A tanto corrisponde lo sforamento delle nostre emissioni climalteranti rispetto all’obbiettivo previsto dal Protocollo. Si tratta di una “emergenza invisibile”. Non plateale come quella dei rifiuti della Campania, ma altrettanto pesante in termini economici, di immagine, di opportunità non colte. Paghiamo infatti dieci anni di sottovalutazione della sfida climatica. Per essere giusti qualche segnale positivo in realtà comincia a evidenziarsi. E qui veniamo alla seconda notizia, questa volta buona.
In base alle prime stime sui consumi dei combustibili fossili del 2007 si sarebbe verificato un leggero calo del fabbisogno. Se questo dato verrà confermato, ci troveremmo di fronte al secondo anno consecutivo di riduzione dei consumi e, quindi, delle emissioni di gas serra. Insomma, un ribaltamento di un trend che nel 2005 aveva portato a un picco di emissioni climalteranti di 580 Mt, il 12% in più rispetto al 1990.

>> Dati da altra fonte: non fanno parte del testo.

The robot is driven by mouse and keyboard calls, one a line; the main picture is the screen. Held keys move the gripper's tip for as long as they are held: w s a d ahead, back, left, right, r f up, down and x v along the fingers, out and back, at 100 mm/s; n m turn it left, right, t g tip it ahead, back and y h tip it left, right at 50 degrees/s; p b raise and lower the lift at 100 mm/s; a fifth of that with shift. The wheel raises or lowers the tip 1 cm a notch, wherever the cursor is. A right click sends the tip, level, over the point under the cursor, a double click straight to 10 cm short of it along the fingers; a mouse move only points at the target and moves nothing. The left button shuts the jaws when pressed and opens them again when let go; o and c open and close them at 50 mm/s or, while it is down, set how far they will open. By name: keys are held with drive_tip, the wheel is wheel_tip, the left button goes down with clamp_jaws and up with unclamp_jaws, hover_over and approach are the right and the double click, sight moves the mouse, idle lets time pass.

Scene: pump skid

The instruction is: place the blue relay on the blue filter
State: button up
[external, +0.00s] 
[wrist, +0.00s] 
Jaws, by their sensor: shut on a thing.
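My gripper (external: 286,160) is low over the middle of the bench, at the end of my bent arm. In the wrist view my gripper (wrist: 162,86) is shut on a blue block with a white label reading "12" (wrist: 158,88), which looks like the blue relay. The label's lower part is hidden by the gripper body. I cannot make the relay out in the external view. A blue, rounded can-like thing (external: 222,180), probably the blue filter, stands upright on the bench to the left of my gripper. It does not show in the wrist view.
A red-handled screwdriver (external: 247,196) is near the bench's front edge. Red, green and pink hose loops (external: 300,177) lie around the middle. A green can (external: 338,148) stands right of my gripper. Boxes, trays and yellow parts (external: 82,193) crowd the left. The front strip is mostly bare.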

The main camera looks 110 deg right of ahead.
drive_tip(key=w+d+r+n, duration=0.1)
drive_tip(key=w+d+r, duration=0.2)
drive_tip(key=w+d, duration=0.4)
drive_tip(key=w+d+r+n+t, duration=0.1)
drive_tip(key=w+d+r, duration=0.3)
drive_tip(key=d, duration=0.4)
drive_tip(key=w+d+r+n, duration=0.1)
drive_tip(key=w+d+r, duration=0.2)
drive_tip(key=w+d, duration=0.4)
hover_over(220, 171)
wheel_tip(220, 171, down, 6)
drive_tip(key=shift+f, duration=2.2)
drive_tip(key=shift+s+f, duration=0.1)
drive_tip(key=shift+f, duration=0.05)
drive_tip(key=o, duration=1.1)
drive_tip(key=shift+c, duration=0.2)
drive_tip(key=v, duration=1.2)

Andranno esaminate nel dettaglio le motivazioni di questa inversione per capire quanto hanno influito le condizioni climatiche, il prezzo dell’energia e i primi effetti delle politiche di riduzione attivate, ma si tratta comunque di un segnale interessante.
Quale lezione ci viene da questi due dati cosi diversi?
Che di fronte alla gravità della sfida climatica ci vuole più determinazione a tutti i livelli istituzionali e che serve una forte regia centrale. La Presidenza del Consiglio deve assumere un ruolo decisivo in questa partita.
E infine che, in una fase di risorse sempre più scarse e costose, dobbiamo aggiungerne un’altra, decisiva: il tempo. Ogni ritardo comporterà danni irreversibili all’ambiente, e costi crescenti per il Paese.
Dunque è importante interrogarsi per capire cosa può fare ciascuno di noi per assumere comportamenti più virtuosi, subito. E soprattutto risulterà decisiva la rapidità con cui le istituzioni innalzeranno il livello di attenzione sulla questione climatica.